When something bad happens to a kid, and there are consequences without support structures and the kid is also without resources to get their basic needs met, plus, has no skills to understand what’s happened or keeps happening to him—if this kid’s pain gets unbearable enough, over time, the kid will resort to coping strategies that can range from self-soothing, to self-destructing, to the destruction of others.

And in a society where the village has all but become extinct, and parents don’t have the resources they need for themselves let alone their children, and you’ve got social services that require a degree just to navigate the bureaucracy to access it… people will gravitate towards ways to cope with their pain that are much easier to access, like drugs and alcohol and distracting devices like screens and gaming…

And what about those tragic few who have become so completely unhinged, and are drowning in the hell of their circumstances with zero support and zero resources and their brains haven’t even had an opportunity to develop clear thinking?

Well, we already know what happens. They’re not going to go and meditate. Or stand in line to see a social worker.

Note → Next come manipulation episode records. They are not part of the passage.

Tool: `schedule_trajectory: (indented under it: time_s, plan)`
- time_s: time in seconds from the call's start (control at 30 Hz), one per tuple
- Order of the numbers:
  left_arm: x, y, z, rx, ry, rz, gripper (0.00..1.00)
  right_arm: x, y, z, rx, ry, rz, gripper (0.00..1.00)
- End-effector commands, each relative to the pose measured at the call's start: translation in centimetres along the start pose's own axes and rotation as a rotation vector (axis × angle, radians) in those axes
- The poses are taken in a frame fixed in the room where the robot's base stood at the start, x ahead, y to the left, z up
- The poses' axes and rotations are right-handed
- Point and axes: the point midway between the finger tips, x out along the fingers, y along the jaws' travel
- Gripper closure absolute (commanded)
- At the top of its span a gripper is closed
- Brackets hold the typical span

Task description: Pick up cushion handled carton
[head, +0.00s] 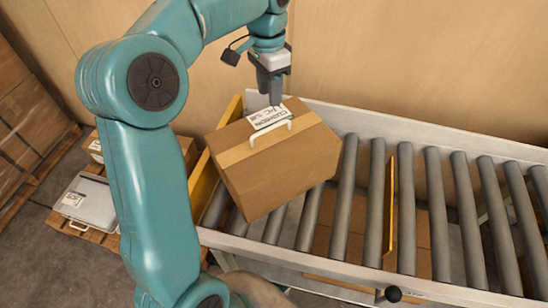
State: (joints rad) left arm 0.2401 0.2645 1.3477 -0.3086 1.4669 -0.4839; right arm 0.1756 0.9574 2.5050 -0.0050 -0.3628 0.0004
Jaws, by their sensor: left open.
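The cushion carton (285,172) is a brown cardboard box with a tan tape band, a white handle on top and a white label reading "CUSHION". It sits at an angle on the left end of the roller conveyor. My left gripper (275,98) points down just above the far edge of the carton's top, behind the label and handle. It is open and does not hold the handle. Whether its tips touch the carton I cannot tell. My right gripper is not in view.
The roller conveyor (345,205) has yellow guides, one at its left end and one upright (391,205) right of the carton. Its right part is clear. A grey case (88,203) lies on a pallet at left, near stacked boxes (30,130). A wall stands behind.

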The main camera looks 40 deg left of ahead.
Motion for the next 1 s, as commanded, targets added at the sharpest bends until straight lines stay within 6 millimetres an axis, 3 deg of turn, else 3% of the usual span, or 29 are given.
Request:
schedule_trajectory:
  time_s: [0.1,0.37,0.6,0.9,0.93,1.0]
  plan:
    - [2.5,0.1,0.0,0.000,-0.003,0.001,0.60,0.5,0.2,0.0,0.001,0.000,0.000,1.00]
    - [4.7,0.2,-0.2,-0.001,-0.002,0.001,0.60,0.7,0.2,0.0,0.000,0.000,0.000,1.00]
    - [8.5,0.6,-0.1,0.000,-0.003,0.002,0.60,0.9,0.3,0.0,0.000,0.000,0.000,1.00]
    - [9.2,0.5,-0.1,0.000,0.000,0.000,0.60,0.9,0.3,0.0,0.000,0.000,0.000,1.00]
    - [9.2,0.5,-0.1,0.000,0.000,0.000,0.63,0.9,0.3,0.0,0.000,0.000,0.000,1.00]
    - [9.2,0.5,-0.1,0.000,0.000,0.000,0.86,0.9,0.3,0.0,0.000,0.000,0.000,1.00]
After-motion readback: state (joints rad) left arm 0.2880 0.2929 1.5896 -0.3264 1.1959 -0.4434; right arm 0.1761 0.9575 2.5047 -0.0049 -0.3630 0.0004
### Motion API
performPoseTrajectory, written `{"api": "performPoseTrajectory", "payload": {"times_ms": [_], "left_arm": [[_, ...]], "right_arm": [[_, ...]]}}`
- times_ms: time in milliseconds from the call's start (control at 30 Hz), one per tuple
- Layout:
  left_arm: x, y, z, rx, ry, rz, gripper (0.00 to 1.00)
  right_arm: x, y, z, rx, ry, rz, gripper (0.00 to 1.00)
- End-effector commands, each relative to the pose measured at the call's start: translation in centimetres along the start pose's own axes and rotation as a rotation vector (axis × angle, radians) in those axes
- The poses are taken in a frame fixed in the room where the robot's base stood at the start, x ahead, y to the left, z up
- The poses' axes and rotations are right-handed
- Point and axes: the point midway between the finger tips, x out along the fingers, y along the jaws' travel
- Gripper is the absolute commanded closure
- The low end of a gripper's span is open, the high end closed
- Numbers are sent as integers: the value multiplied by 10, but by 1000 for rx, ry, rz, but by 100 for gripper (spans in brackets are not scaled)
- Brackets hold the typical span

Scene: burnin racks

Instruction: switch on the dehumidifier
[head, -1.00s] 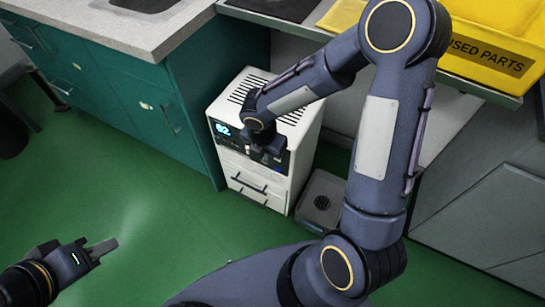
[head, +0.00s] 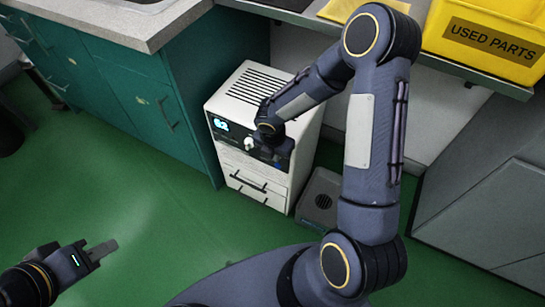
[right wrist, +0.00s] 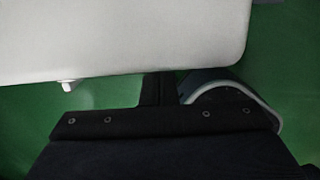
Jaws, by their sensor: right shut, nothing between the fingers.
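The dehumidifier (head: 262,103) is a white cabinet with a slotted top, a dark front panel and a lit display (head: 220,124) that seems to read 82. A pale round knob (head: 249,143) shows on the panel. My right gripper (head: 279,157) is at the right part of the panel, partly hidden by its own wrist; contact cannot be told. In the right wrist view its shut, empty fingers (right wrist: 158,88) lie beside a large white surface (right wrist: 120,35), probably the cabinet. My left gripper (head: 103,249) is far off at lower left, its fingers seen edge-on.
A teal cabinet (head: 130,100) stands left of the dehumidifier. A low grey box (head: 318,200) sits to its right. A counter edge and a yellow USED PARTS bin (head: 485,35) are above right. The green floor (head: 150,220) in front is clear.

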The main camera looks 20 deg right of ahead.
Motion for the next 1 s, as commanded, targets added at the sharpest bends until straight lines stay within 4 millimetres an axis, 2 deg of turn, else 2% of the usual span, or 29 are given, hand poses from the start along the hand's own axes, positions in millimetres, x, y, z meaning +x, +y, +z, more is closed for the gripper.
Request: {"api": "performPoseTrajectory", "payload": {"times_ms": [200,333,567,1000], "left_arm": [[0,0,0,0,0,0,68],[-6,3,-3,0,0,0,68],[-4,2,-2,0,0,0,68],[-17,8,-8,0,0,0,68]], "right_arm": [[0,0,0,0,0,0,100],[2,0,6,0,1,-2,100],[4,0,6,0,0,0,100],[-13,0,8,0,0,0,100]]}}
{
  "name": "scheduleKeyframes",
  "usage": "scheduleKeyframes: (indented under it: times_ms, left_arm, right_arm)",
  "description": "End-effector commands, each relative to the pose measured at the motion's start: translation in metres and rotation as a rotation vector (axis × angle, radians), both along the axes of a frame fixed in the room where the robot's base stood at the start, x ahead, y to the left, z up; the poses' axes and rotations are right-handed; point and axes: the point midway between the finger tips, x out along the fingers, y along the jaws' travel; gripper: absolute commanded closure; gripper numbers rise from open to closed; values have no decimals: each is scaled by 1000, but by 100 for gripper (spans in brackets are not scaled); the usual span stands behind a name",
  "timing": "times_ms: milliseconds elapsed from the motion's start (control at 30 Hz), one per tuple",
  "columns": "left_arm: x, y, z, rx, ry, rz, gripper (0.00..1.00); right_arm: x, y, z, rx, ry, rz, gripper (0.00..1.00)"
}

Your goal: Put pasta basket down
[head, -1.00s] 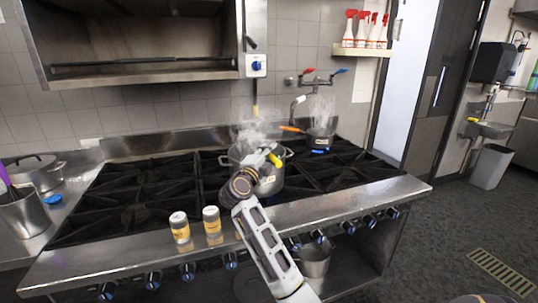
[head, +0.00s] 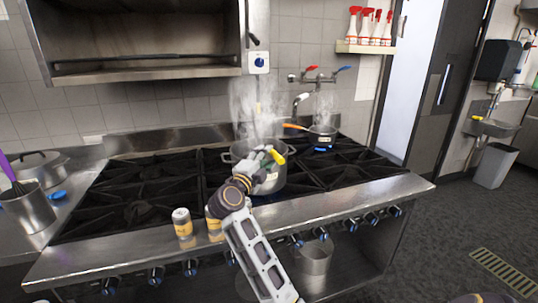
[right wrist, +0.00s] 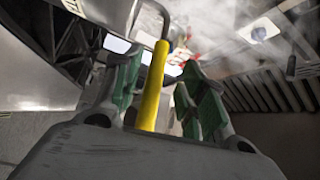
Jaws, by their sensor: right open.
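The pasta basket shows by its yellow handle (head: 278,157), which sticks out at the rim of a steaming steel pot (head: 268,183) on the stove. The basket's body is hidden inside the pot. My right gripper (head: 266,158) is at the pot's rim beside the handle. In the right wrist view the yellow handle (right wrist: 153,85) stands between the two open green fingers (right wrist: 155,95), with gaps on both sides. My left gripper is out of view.
A pan with an orange handle (head: 320,134) steams at the back right of the stove (head: 340,196). A shaker can (head: 182,222) stands on the front ledge, with another (head: 213,226) partly behind my right arm. A lidded pot (head: 42,168) and a steel container (head: 28,208) are at the left.

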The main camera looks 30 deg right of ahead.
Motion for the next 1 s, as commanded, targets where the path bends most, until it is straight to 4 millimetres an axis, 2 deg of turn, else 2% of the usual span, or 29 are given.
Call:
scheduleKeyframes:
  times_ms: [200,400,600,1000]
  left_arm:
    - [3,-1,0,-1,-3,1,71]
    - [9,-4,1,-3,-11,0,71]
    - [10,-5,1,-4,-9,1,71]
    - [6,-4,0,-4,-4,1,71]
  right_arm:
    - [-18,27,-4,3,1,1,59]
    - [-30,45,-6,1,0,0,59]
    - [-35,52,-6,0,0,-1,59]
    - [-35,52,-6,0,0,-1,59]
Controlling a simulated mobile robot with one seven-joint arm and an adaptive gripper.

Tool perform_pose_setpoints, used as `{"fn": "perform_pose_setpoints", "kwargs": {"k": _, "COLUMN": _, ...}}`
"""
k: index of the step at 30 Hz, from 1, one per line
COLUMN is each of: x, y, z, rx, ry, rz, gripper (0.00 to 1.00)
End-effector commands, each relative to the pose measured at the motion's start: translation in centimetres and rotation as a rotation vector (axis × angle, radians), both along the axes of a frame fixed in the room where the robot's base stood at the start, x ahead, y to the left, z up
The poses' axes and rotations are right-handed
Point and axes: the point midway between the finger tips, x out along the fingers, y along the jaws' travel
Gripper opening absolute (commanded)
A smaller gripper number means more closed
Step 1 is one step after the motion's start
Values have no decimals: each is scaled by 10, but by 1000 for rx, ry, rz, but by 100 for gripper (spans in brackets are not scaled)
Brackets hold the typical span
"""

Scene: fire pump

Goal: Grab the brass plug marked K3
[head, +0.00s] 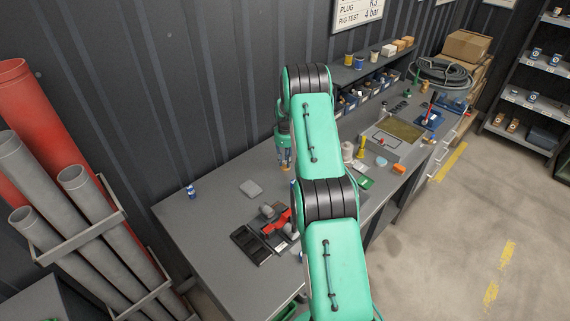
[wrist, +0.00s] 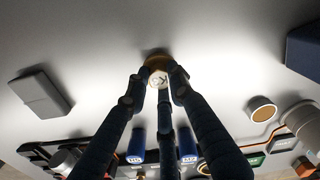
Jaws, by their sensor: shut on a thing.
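My gripper (wrist: 158,84) is shut on a brass plug (wrist: 157,63) in the wrist view. The plug's pale round face shows between the fingertips with a dark mark that looks like a K; the rest of the mark is not clear. The fingers cover part of its sides. In the head view my gripper (head: 285,162) points down over the grey bench, left of my arm, with a small brass-coloured bit of the plug (head: 285,168) at its tips. I cannot tell whether the plug touches the bench.
A grey block (wrist: 40,95) lies left in the wrist view. A round brass-coloured piece (wrist: 262,109) is at right, and two blue cylinders (wrist: 137,145) (wrist: 187,146) are below. In the head view, a dark tray with red parts (head: 262,233) lies near the front. The bench's left end is mostly clear.

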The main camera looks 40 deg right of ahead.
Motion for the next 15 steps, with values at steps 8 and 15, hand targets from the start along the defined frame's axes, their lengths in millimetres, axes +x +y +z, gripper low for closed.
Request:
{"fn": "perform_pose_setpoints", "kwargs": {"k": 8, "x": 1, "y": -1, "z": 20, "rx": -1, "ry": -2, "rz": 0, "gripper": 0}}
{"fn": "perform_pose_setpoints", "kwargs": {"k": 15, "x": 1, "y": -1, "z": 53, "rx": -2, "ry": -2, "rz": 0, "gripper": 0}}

They’re either going to become an addict of some substance that makes them feel better than their pain, or they’ll wind up in prison and maybe find some support in there, but for those few totally fucked up people, maybe they purchase an assault rifle and maybe they turn it on themselves or maybe they unfathomably turn it on another or unspeakably turn it on a group of innocent grocery shoppers or on a group of beautiful thriving innocent kids.

But to me, the flip side of this sickening awful equation is just as tragic. These politicians. These negotiators of policy that could in fact provide services to meet the needs of these parents and kids at these moments when they’ve fallen through the cracks.

Of course that’s not usually what happens bc what we’ve got a lot of, is politicians who are also not thinking clearly, who’ve also fallen through different kinds of cracks.

Who knows what some of these guys have gone through as kids—what actions led to which consequences—so that they’re now avoiding their own personal pain using coping strategies like getting elected on platforms that sound an awful lot like secret revenge for everyone who was dumb enough not to believe what they were capable of…

Standing before their constituents speaking revenge-talk disguised as morality, and finding every like-minded pissed-off person to agree with their tough love agendas, and with their promises to protect what they all worked so hard for, before it’s taken away by ‘them,’ whoever that is.

The intention of these sorts of agendas don’t sound to me like the goal is to contribute to society, but instead to make sure that what they personally stand for is so beyond criticism that their unresolved personal pain gets to be soothed by the loyalty of their constituents who believe their words to be so true, they figure they must be ordained by god himself.

Well to me, its disgusting. It’s one dysfunctional context feeding the other.

And it trickles down so that society’s investment becomes to protect this ‘moral’ fiber (aka the personal agenda of politicians needing to feel important and adored) instead of investing in mental health education in schools and in free access to health care (mental, physical, etc) for all, childcare and support for families, decent working wages and yes, gun control.

And I don’t see things getting much better so long as people are not based in reality.

When people are incapable of getting off their platforms to talk about what’s underneath them, when they’re speaking words to protect some unresolved pain or insecure part of themselves instead of speaking through values that care for all people. And they speak these words to other scared people who are going to run out to support their agenda. Well—that agenda turns into policy that has nothing to do with what’s real.

Because to me, what’s real is that there is no morality on earth, no Jesus on earth, no fetuses on earth, not even any democrats or republicans on earth.

There’s actions and there’s consequences and there’s coping mechanisms and there’s support structures and there’s basic needs and there’s the passing of time.

And there are human beings on earth coping without much other than pain and uncertainty.

They’re disconnected confused broke lonely, their education has little to do with what they really crave to learn—like, how to find a purpose that’s aligned with their interests, or a place to stand that feels like a place to feel proud of, and the skills to function with dignity and the courage to communicate what’s real for them, and to authentically connect with people instead of constantly feeling like they have to protect themselves. Not to mention the physical toll of living decades like this.

Thankfully there are a lot of quality humans that work hard to find solutions so that society can work for everyone.

But instead of making bridges between the people who need support and the people who have the skills to offer it, these other particular people in politics who are avenging their own unresolved issues from their past are going to keep standing in the way and have everyone watch how tough they are that they can have their equivalent of diarrhea in a public restroom and put a stop to everything.

There are a million issues that need to be improved upon, but in my opinion, considering what’s just happened, any jerk who would defend the right for anyone to own an assault rifle instead of switching allegiances to make sure assault rifles aren’t being sold to unhinged people is pathetic and embarrassing.

Owning an assault rifle is not a need. Quality mental health education in schools is a need. Support for families is a need. Universal Health care is a need. People listening and caring for people is a need. Politicians not being given hundreds of thousands of dollars to pretend to care about anything but being right is a need.

When politicians sit in their own context imagining they know what’s right for other contexts, it’s not only small-minded, but it’s a magnet for small-mindedness.

To me, quality policy makers leave their personal contexts to learn about what others need and get busy figuring out how to get those resources to people who need them, simply bc it’s the right thing to do.